What needs to be done: Return the count of lines that hold the string "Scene", with no other words.

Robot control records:
__________________________________________________

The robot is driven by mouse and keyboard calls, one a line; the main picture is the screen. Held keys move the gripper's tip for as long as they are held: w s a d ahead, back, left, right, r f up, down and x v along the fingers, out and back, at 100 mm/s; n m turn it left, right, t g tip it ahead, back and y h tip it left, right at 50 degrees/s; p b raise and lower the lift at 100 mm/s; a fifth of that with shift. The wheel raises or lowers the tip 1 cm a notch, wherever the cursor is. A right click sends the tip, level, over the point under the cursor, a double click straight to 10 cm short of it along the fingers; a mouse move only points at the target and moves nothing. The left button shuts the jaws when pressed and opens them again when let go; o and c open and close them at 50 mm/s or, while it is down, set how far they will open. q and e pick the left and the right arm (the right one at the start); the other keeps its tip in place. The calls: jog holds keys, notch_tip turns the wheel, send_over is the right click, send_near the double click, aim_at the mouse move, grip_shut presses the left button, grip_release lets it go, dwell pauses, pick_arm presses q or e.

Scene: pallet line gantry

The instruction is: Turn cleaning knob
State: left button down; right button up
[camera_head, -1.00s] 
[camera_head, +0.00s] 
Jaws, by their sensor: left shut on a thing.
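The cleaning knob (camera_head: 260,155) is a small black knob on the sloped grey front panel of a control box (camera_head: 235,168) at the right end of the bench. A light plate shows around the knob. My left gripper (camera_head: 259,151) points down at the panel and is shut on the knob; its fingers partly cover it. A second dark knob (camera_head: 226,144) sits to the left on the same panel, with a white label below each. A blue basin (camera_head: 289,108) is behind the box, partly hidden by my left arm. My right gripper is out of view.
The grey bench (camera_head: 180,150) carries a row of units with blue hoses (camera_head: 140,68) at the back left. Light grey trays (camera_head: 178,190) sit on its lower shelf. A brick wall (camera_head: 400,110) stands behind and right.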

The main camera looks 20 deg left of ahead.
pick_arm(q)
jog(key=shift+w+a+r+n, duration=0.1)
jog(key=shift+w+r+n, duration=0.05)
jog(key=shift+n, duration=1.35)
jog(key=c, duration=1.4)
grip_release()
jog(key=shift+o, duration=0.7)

__________________________________________________

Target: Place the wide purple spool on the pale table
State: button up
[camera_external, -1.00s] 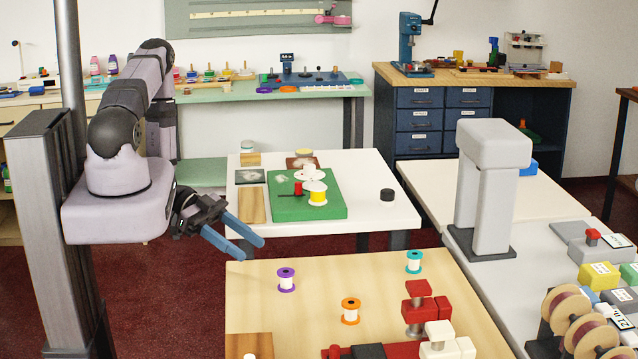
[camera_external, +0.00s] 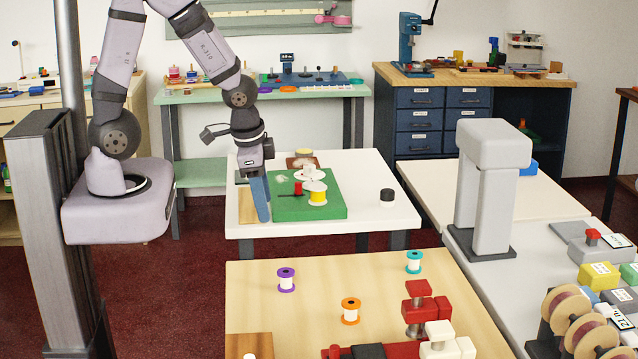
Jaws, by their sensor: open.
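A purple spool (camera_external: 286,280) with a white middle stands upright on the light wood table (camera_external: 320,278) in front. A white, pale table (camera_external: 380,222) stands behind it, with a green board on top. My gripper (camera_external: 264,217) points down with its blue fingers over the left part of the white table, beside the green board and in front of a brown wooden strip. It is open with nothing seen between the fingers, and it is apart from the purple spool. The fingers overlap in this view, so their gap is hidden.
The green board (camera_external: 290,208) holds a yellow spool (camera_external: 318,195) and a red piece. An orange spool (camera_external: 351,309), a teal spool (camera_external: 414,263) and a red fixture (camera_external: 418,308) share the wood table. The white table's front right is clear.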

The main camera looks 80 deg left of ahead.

__________________________________________________

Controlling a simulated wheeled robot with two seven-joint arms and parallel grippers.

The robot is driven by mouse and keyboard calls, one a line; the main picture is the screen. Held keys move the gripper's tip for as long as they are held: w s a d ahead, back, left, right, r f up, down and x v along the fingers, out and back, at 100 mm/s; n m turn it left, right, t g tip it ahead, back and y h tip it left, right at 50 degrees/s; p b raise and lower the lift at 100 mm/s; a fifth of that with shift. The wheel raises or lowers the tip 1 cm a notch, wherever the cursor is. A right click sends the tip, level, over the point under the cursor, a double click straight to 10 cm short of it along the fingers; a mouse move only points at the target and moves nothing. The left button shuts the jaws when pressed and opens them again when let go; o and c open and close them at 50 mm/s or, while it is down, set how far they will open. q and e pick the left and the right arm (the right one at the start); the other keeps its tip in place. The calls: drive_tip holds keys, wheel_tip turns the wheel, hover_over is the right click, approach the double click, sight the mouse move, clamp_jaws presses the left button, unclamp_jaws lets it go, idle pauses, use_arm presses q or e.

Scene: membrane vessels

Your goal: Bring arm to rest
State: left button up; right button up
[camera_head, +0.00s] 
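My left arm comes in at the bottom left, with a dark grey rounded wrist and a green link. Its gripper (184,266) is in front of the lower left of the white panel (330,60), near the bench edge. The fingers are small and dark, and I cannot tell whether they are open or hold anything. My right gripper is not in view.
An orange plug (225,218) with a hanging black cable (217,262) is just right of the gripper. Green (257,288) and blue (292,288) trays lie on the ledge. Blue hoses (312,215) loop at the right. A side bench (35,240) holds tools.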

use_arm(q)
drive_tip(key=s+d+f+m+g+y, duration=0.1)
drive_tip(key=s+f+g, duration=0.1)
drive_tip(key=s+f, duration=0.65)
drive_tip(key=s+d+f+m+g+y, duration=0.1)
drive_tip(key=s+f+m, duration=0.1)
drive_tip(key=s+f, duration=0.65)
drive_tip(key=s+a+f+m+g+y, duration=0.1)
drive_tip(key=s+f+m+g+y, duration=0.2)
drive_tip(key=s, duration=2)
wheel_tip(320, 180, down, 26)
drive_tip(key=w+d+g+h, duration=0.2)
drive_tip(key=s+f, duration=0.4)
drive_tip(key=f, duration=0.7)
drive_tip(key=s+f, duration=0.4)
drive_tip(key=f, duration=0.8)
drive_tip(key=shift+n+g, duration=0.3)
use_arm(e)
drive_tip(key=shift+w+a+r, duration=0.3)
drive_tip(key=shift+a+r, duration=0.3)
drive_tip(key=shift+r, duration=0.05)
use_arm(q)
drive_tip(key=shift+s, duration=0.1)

__________________________________________________

Task response: 2